Monday, August 17, 2009

Export-dead recovery

Governmental exhortations for the nation to aspire to an
'export-led recovery' have been exposed again as pure
hypocrisy, so long as the Kiwi dollar remains at the mercy
of global currency speculators—a point made before in this
blog, and articulated best by Bryan Gould in his books and
opinion pieces. Rakon chairman Bryan Mogridge was on
Morning Report today bemoaning the Kiwi dollar's current
high value but lamenting even more its volatility. A year or
so ago it was about 85c to the US dollar, earlier this year it
plunged to 50c, and now it's back up at 67c. Which, as
Mogridge says, makes sensible business planning almost
impossible. Calling for something to be done about it, he
went on: 'I just don't think we can allow overseas punters
to make money playing with our currency.' This guy's no -
left-wing radical, remember, but a stalwart of the NZ
business world. As he points out, at the moment the Kiwi
dollar is the seventh most traded currency in the world!
Easy pickings for international speculators and investors
while the real New Zealand economy suffers. Yet Treasury
and the Government (the last one as much as this one) are
content to leave this outrage untouched.

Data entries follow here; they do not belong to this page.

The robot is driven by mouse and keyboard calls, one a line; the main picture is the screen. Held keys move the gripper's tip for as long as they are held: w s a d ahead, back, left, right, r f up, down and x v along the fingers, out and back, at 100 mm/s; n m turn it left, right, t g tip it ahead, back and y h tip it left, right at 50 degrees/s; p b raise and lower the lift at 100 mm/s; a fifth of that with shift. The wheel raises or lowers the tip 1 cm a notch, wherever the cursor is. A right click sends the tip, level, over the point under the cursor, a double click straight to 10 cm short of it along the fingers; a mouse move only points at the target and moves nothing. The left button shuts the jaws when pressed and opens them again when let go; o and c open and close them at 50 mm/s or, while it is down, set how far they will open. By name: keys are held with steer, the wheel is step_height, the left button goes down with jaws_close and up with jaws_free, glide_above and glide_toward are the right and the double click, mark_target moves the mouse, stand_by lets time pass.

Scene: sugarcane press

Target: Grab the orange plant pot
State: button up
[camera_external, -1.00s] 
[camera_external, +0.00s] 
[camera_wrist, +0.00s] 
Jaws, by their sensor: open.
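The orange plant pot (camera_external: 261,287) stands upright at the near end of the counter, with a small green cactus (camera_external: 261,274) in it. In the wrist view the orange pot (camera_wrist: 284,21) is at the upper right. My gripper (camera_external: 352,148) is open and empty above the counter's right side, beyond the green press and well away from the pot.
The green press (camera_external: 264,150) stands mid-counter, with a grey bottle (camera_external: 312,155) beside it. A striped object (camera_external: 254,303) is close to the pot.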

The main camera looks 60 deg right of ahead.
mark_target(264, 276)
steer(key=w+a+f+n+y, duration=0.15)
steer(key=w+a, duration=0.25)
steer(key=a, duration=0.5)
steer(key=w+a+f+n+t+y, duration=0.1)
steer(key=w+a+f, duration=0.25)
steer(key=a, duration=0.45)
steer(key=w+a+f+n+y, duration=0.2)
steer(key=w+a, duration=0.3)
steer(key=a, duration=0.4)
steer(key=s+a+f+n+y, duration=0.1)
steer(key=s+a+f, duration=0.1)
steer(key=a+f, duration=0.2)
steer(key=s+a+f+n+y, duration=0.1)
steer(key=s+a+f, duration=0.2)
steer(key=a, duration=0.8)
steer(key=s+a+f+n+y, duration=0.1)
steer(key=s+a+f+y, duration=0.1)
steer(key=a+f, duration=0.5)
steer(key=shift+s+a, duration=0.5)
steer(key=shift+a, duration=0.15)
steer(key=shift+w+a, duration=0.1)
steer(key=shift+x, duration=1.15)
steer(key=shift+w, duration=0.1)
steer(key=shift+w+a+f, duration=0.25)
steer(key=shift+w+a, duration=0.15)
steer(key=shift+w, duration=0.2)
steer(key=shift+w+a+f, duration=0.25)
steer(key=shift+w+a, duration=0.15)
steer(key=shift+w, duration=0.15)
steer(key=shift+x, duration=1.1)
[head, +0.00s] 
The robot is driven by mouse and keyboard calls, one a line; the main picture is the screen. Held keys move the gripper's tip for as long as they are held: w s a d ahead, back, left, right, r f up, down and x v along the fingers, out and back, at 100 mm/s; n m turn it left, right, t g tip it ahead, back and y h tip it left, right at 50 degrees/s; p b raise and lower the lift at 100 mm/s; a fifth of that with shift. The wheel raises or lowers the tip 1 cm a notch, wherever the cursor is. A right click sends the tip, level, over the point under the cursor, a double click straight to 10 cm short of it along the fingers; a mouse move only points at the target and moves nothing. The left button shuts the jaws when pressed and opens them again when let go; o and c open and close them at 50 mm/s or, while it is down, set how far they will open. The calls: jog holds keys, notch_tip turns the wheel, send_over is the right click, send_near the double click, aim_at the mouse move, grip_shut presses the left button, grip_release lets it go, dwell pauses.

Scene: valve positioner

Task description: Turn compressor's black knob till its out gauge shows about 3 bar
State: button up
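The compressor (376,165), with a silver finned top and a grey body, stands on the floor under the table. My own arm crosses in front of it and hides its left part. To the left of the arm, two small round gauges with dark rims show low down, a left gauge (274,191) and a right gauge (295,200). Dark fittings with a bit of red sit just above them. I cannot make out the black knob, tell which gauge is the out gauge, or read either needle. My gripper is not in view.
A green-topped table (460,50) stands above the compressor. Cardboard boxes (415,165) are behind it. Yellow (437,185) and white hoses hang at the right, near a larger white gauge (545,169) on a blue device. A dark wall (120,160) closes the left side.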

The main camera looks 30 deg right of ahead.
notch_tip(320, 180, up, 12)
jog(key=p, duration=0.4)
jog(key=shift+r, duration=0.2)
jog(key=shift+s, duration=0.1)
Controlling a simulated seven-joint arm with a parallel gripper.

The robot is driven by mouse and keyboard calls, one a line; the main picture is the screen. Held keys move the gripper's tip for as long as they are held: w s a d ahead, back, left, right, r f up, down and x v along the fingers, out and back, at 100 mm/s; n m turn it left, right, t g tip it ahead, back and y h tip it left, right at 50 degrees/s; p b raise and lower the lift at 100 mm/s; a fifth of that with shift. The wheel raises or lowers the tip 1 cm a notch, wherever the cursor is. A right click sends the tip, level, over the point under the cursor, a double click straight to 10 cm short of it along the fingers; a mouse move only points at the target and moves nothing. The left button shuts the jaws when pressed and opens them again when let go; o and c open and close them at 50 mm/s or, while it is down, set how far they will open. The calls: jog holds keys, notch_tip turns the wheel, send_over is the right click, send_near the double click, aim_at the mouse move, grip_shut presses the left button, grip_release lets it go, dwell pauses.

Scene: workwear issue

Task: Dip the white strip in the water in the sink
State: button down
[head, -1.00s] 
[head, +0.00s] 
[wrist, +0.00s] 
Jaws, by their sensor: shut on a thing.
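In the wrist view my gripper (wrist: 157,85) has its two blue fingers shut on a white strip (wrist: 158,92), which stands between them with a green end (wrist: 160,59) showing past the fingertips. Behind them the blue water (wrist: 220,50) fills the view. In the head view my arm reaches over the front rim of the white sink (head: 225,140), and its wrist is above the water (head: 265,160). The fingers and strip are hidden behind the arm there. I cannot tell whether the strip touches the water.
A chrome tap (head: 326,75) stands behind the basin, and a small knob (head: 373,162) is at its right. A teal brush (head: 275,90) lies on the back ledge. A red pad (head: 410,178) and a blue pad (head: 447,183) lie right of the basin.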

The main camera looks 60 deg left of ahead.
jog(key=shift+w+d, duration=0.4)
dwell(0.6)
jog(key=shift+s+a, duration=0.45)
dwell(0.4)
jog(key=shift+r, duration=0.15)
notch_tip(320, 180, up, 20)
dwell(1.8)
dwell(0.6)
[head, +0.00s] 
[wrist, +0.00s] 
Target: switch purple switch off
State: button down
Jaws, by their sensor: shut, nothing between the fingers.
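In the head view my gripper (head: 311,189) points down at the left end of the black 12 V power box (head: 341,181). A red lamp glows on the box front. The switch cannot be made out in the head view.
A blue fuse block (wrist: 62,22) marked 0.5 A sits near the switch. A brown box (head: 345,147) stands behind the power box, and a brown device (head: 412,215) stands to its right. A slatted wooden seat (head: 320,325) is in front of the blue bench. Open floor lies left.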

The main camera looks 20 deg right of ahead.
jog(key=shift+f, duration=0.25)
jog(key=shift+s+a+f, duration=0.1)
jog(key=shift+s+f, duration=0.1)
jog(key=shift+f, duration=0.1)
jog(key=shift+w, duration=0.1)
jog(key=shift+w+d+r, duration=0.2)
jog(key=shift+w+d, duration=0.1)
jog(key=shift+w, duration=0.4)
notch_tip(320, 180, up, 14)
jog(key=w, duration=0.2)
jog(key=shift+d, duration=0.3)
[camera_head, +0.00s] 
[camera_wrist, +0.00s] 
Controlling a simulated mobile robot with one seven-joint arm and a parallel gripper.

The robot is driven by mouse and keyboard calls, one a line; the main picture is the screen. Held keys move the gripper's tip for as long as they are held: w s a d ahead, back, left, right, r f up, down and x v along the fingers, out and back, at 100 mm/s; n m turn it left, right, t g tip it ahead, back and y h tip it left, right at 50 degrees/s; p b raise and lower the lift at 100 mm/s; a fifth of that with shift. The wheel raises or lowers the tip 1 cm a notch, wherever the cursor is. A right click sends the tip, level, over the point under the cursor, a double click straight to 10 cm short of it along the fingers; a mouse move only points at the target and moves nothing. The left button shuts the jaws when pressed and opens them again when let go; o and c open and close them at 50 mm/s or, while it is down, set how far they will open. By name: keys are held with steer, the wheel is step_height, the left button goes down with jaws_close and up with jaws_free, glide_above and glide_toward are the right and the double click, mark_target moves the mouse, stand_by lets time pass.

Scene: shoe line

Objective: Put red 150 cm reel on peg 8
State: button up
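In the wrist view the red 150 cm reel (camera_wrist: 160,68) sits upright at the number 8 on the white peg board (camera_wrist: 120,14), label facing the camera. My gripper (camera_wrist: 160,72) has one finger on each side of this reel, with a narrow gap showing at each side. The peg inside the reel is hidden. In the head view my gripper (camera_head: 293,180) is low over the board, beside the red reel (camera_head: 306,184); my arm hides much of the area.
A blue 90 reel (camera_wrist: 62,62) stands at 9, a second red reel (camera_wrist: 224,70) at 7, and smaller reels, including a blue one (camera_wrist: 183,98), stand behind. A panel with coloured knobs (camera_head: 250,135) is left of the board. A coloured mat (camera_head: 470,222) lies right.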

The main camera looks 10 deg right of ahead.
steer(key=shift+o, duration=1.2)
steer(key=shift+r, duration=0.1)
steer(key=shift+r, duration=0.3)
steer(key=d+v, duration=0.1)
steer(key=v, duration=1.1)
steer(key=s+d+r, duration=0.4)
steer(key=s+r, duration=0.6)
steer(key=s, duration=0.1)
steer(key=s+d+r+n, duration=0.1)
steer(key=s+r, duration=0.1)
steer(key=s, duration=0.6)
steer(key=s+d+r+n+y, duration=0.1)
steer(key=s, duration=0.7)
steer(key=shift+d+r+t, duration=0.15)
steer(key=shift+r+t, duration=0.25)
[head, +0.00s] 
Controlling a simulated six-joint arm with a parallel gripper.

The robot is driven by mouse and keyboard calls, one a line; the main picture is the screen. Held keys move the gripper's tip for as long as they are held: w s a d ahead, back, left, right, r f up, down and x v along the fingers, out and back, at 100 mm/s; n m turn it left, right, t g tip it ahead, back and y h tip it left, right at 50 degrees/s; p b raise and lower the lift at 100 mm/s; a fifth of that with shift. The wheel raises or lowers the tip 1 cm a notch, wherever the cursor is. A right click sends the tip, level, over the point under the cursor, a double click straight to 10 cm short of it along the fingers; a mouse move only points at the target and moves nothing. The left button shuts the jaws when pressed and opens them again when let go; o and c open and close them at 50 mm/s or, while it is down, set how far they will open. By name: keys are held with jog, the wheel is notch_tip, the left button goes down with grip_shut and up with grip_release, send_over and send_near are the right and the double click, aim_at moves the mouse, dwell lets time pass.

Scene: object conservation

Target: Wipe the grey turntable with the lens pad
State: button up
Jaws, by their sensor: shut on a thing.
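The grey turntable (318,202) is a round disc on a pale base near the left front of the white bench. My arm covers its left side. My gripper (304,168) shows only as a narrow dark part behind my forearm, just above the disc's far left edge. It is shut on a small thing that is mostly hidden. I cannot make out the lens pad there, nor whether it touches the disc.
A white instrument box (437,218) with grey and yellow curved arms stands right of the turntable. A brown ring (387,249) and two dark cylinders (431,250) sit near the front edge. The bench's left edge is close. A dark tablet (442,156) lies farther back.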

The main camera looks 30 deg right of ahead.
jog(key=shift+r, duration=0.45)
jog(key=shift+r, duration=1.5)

As long as that
remains the case, New Zealand has no real claim to be a
sovereign nation at all, let alone one spearheading an
'export-led recovery.'

By the way, Mogridge said he had 'no instant-pudding
answer' to the problem, which I find a refreshing way of
putting it, when the default observation of most analysts
and commentators to most problems is that there is no
'silver bullet' solution. More pudding, please; no bullets.

1 comment:

Giovanni Tiso said...

Meanwhile the prospect of a capital gains tax will be met, as always, with instant bullets.